According to Clint Watts, a former FBI special agent on the Joint Terrorism Task Force and a Robert A. Fox Fellow at the Foreign Policy Research Institute's Program on the Middle East, this surge in global attacks from ISIS could become the new normal as the terror group loses ground in the Middle East and its vast array of foreign fighters now find themselves "homeless."

"For those homeless foreign fighters, the choice is simple: They can either die in place fighting for a crumbling caliphate or they can go out as martyrs striking their homelands or regional or international targets," Watts wrote.

He added: "The Islamic State owns the largest number of homeless foreign fighters in history. As the group loses turf, they'll likely become part of the largest human missile arsenal in history and be directed against any and all soft targets they can reach. This campaign is likely not the end of the Islamic State's suicide campaign, but only the beginning."

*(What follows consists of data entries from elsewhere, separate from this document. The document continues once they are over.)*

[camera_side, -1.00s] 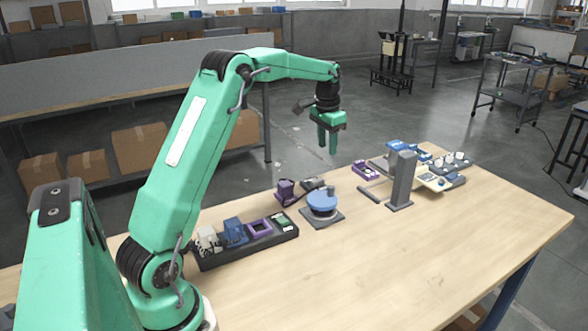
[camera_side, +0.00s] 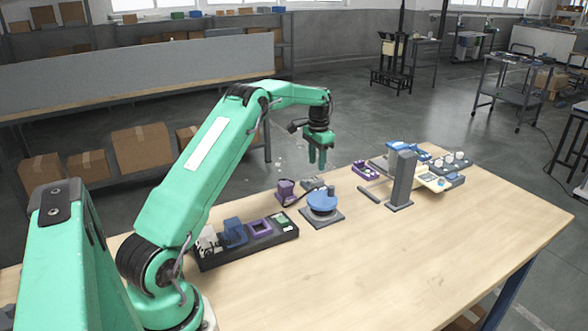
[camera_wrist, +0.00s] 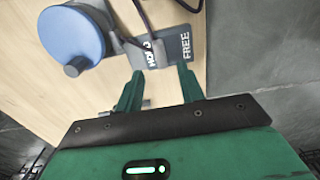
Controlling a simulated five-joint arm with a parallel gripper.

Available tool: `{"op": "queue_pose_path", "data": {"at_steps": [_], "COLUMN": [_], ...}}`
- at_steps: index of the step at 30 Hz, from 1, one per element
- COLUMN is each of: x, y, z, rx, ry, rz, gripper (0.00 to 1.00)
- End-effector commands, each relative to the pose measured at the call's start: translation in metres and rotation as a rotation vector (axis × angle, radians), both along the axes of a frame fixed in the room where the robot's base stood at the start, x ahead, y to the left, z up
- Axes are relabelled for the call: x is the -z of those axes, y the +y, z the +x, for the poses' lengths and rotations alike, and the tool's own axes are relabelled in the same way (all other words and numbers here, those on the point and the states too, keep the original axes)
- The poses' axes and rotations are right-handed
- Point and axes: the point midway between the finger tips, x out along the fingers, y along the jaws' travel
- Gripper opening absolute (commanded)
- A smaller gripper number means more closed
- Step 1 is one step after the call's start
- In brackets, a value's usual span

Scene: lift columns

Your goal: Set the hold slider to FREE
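The hold slider's dark grey plate (camera_wrist: 178,48) lies on the table and carries the word FREE in white near its right end. Other white lettering at its left end is partly covered and hard to read. In the side view the plate (camera_side: 312,183) is a small grey shape beyond the blue round dial.
A blue round dial (camera_side: 322,201) on a grey base stands just in front of the plate. A purple block (camera_side: 285,190) with a dark cable is beside it. A dark tray (camera_side: 208,259) lies nearer, and a grey upright post (camera_side: 402,180) stands to the right. The front table is clear.

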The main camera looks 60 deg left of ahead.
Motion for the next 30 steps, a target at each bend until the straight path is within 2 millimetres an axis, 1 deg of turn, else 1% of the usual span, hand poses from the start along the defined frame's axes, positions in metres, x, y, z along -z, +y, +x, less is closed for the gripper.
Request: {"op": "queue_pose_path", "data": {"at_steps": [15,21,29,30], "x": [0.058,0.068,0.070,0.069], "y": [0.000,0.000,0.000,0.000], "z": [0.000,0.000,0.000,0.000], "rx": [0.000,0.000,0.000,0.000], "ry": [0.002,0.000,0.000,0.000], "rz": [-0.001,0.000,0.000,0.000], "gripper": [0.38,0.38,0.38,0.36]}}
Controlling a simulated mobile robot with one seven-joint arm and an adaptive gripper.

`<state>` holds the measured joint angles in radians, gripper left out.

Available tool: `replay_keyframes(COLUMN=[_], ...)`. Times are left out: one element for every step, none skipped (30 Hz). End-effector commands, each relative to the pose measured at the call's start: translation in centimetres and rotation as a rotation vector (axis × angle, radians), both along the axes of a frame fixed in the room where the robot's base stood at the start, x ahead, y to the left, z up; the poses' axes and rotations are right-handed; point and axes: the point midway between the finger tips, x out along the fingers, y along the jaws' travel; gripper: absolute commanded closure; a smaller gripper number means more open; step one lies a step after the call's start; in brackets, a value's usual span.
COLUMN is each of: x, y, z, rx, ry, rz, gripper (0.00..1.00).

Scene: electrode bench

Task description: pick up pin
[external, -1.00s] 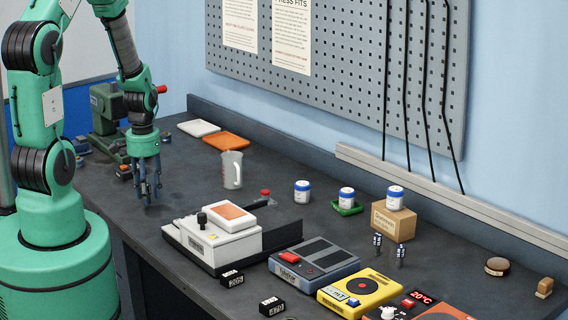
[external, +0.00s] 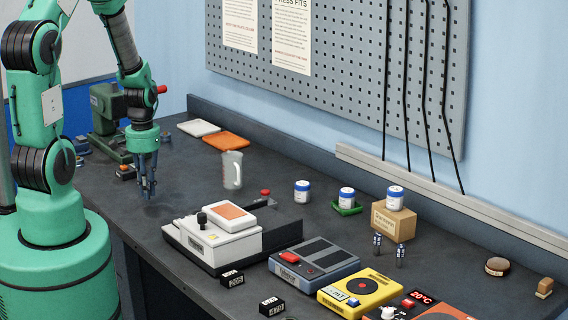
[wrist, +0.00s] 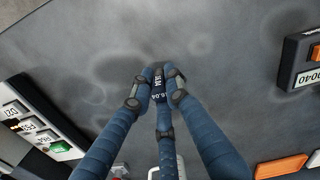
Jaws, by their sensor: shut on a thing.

Between June 27 and July 4, ISIS carried out seven successful attacks and one additional attempted attack in eight countries. The attacks stretched from Istanbul, Turkey, in the West; to Yemen and Iraq; to Dhaka, Bangladesh; and a nightclub bombing in Malaysia.

This series of attacks, according to Watts' analysis for FPRI, illustrates both the terror group's continued reversal of fortune on the ground in the Middle East, as it steadily loses territory, as well as the group's startling ability to strike worldwide at soft targets.

Incidentally, this global reach is enabled and caused by ISIS' military losses. The group's vast contingent of foreign fighters is now left without a proto-state and are slowly returning to their home countries.

iraqi forces fallujah isis
iraqi forces fallujah isis

(Members of Iraqi government forces celebrate on a street in Fallujah after government forces recaptured the city from ISIS militants on June 27.Reuters/Thaier Al-Sudani)

On June 26, Iraq announced that it had liberated the entire city of Fallujah from ISIS. Fallujah was the first Iraqi city to fall to ISIS and was seen as a deep bastion of support for the group. The loss of the city comes amid a string of defeats for the terror group throughout the country — and as Iraqi forces are preparing for an assault on Mosul, Iraq's second-largest city and the crown jewel of ISIS' territory in the country.

In Syria, ISIS' fortunes are also fading. US-backed forces have been reclaiming land from ISIS along the group's last shared border with Turkey, which would further isolate the group internationally.

But as the group's losses pile up and its "caliphate" continues to shrink, ISIS is likely to continue instigating and attempting to carry out global terror attacks in order to maintain the group's relevance.